I remember the only son of our blind neighbor. He was headed for college until he was drafted. We all were relieved when we heard he had returned home. I remember thinking: Thank God he's safe. Then I saw him, a slender young man, laughing and talking to trees. His body was intact but his mind was lost somewhere in Nam.
I remember the demonstrations and opposition to the war. It was the power of the people's will that finally forced an end to the war.
There are some important similarities and differences between then and now. Now the names and faces of our fallen play across the television screen in silence; the administration knows the staggering reality check of seeing our young men and women returning home in pine boxes.
Then our reports out of Nam were stark and real, daily reminders of the horrors of war. Now, our reporters are embedded, their reports sanitized. Then the press was instrumental in ending the war. Now the press helped sell the war.
Then we had a balance of power. Now we have an unrestrained party with monopoly control over every branch.
Then the Gulf of Tonkin incident of 1964, an incident that was never proven to have taken place, was used to massively escalate our presence in Nam. Now this Teflon administration created elaborate lies that were their justification for Iraq. Just as Teflon was recently deemed to be a carcinogen, so too is this administration dangerous to democracy and our health.
It is a truism: united we stand, divided we fall. We stood united after 9/11 and the world stood with us as we pursued bin Laden, the person the administration publicly identified as the mastermind behind the 9/11 attacks. We fell divided as we switched course midstream and took a detour to Iraq.

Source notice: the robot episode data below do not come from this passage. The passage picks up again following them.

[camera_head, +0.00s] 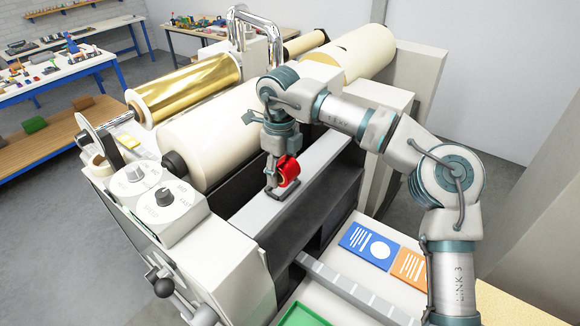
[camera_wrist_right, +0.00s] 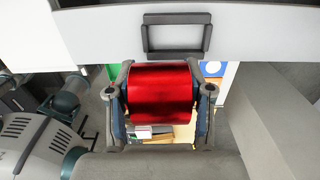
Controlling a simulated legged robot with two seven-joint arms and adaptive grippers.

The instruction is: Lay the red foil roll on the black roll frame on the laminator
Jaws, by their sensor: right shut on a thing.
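The red foil roll (camera_head: 288,171) is held in my right gripper (camera_head: 275,168), just above the laminator's front ledge. In the right wrist view the shiny red roll (camera_wrist_right: 163,92) lies between the two fingers of my right gripper (camera_wrist_right: 160,95), which are shut on it. The black roll frame (camera_head: 286,190) lies on the light grey ledge (camera_head: 318,158), below the roll in the head view. In the right wrist view the black rectangular frame (camera_wrist_right: 177,37) shows beyond the roll, with its inside clear. My left gripper is not in view.
The laminator carries a large cream roll (camera_head: 205,135) and a gold foil roll (camera_head: 190,88) behind the ledge. A control box with knobs (camera_head: 165,205) stands at the left. Blue and orange cards (camera_head: 370,246) and a green tray (camera_head: 303,316) lie in front.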

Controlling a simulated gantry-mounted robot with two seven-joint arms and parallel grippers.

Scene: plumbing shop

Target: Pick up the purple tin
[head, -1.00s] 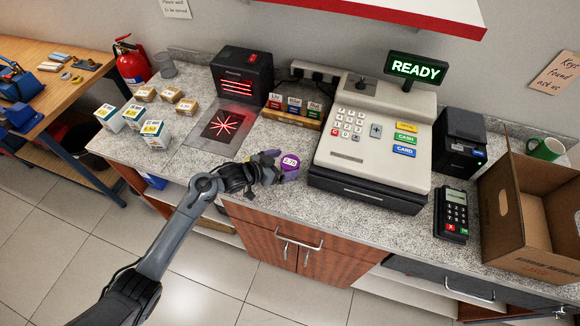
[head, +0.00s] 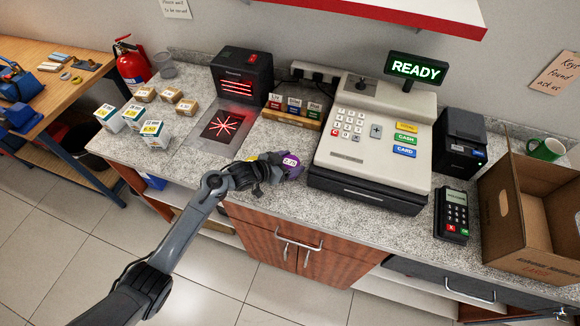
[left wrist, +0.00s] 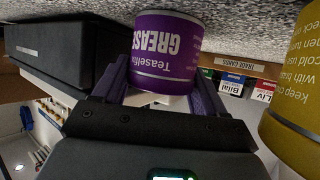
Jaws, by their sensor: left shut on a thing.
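I cannot tell whether the tin's base is clear of the counter. A dark part in the bottom right corner of the head view looks like my right gripper (head: 564,312), too cut off to read.
A yellow tin (left wrist: 296,110) stands close beside my left gripper in the left wrist view. The cash register (head: 372,145) is just right of the purple tin. Small boxes (head: 155,129) stand at the left, and the scanner plate (head: 221,127) lies behind my gripper.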

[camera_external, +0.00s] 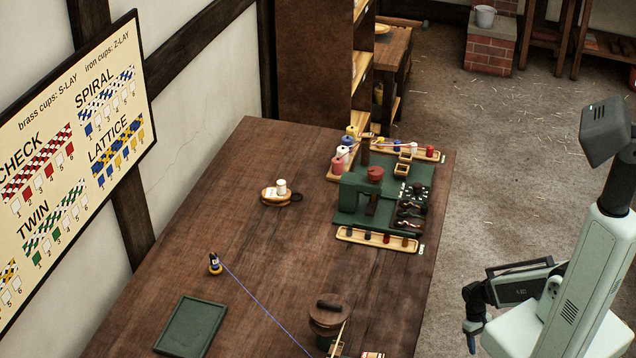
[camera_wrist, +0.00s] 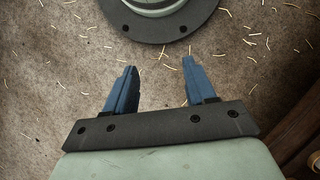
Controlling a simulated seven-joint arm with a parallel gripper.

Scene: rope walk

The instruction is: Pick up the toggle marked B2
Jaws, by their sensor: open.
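My gripper (camera_wrist: 160,82) is open and empty, with its two blue fingers apart over the straw-strewn floor in the wrist view. In the external view my gripper (camera_external: 472,336) hangs at the lower right, off the table's right side and well away from the green work board. No mark B2 can be read in either view. A long wooden tray (camera_external: 345,238) at the board's front edge holds several small dark and reddish pieces. Small dark and pale pieces also lie on the board's right part. I cannot tell which piece, if any, is the toggle.
The wooden table (camera_external: 290,240) bears a green stand with a red top (camera_external: 375,173), coloured spools (camera_external: 343,152), a small round wooden dish (camera_external: 270,197), a green tray (camera_external: 190,326) and a brown lidded pot (camera_external: 329,313). A blue cord runs from a small dark figure-like piece (camera_external: 215,264).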

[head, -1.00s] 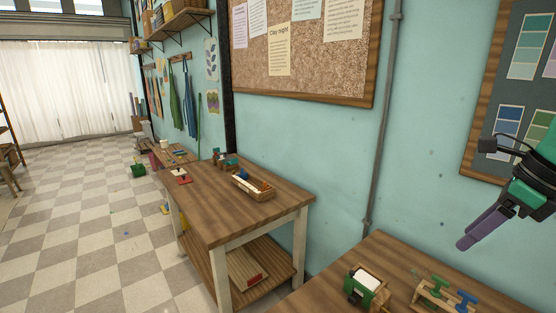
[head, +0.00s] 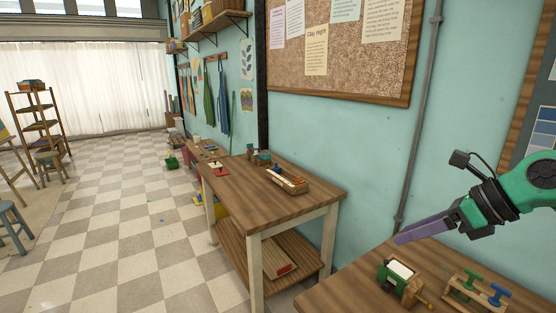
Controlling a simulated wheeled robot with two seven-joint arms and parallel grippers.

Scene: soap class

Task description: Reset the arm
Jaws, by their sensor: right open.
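My right gripper (head: 399,239) comes in from the right with its arm. It has purple fingers, which point left and slightly down. It is open, and nothing shows between the fingers. It hangs in the air above the near wooden table (head: 345,292), over a green and wooden device with a white block (head: 401,270). My left gripper is out of view.
A wooden rack (head: 476,287) with green and blue handled tools stands at the right of the near table. A second table (head: 240,197) bears a wooden tray (head: 287,181) and small items. A corkboard (head: 345,85) hangs behind. The checkered floor (head: 130,235) is mostly clear.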

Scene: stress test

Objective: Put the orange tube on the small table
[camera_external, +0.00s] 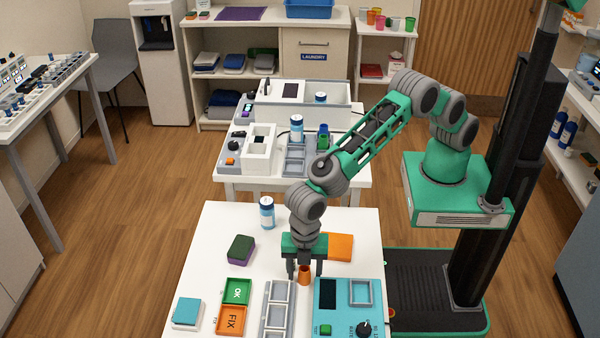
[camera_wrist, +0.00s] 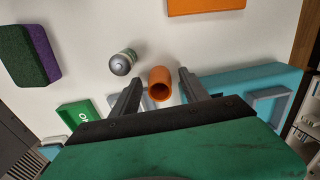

During Bush's recent speech from Fort Bragg, NC, he repeatedly linked Iraq and 9/11. The world knows what he cannot admit: there was no link between Iraq, Saddam, and 9/11. Bush spoke of the insurgents and the terrorists as though they are one in the same. The insurgents are Iraqis who are resisting an occupying force. They will always resist our presence.

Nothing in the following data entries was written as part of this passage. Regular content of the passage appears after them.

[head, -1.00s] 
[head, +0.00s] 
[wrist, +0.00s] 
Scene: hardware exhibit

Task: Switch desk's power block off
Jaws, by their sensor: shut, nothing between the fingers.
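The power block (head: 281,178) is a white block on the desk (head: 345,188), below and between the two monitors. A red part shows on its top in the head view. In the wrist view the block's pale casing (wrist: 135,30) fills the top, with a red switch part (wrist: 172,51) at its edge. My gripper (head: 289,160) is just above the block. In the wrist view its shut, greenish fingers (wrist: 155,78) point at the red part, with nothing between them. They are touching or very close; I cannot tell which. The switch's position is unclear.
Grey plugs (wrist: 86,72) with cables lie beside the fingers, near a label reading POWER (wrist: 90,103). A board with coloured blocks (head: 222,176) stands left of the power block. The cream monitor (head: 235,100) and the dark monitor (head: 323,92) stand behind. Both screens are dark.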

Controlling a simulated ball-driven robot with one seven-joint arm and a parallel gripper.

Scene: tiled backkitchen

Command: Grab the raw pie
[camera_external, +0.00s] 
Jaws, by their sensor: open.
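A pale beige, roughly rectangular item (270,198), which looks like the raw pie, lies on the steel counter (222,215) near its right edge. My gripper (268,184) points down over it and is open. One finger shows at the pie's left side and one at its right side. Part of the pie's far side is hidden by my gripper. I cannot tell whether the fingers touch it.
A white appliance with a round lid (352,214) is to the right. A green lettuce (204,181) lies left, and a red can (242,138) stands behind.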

While he is correct that Iraq has become "a hotbed for terrorists," this occurred on our watch after the invasion, and it happened for two reasons: the borders were not secured and the Iraqi army was disbanded.
The foreign jihadists swarm unrestrained into Iraq, The borders are still not secured - but the oil fields were secured on day one. We are less safe than ever because Bush didn't consider the consequences of the invasion for America or for Iraq. He makes decisions in the blink of an eye, certain that his line to The Father is unerring but that line does not go beyond his ego.
"The Downing Street Memo" and the minutes of six other meetings between March and April of 2002 by British top officials to Tony Blair are all authentic and incriminating documents. They reveal Bush's obsessive determination to topple a sovereign government that posed no imminent threat to us. This administration has become the purveyors of death, torture, rendition, and al Qaeda's number one recruiting tool.
Whatever happened to accountability? Was this was fought in the name of Oil, Strategic Position, Empire Building or Sheer Stupidity?
The American public, especially the families of those who died, deserve the truth about the war. Why it was fought, how it will end. How many more soldiers will be shipped home permanently disabled or in body bags before we raise a united voice and declare enough is enough?
“It's called the American dream because you have to be asleep to believe it.” – George Carlin
Sunday, August 14, 2005
Chip Away At The Stone, Part Two
What follows is a Guest Opinion in today's Bucks County Courier Times written by Joyce A. McClain, a retired paralegal and crime prevention specialist. I don't think her fine words need any further clarification from me.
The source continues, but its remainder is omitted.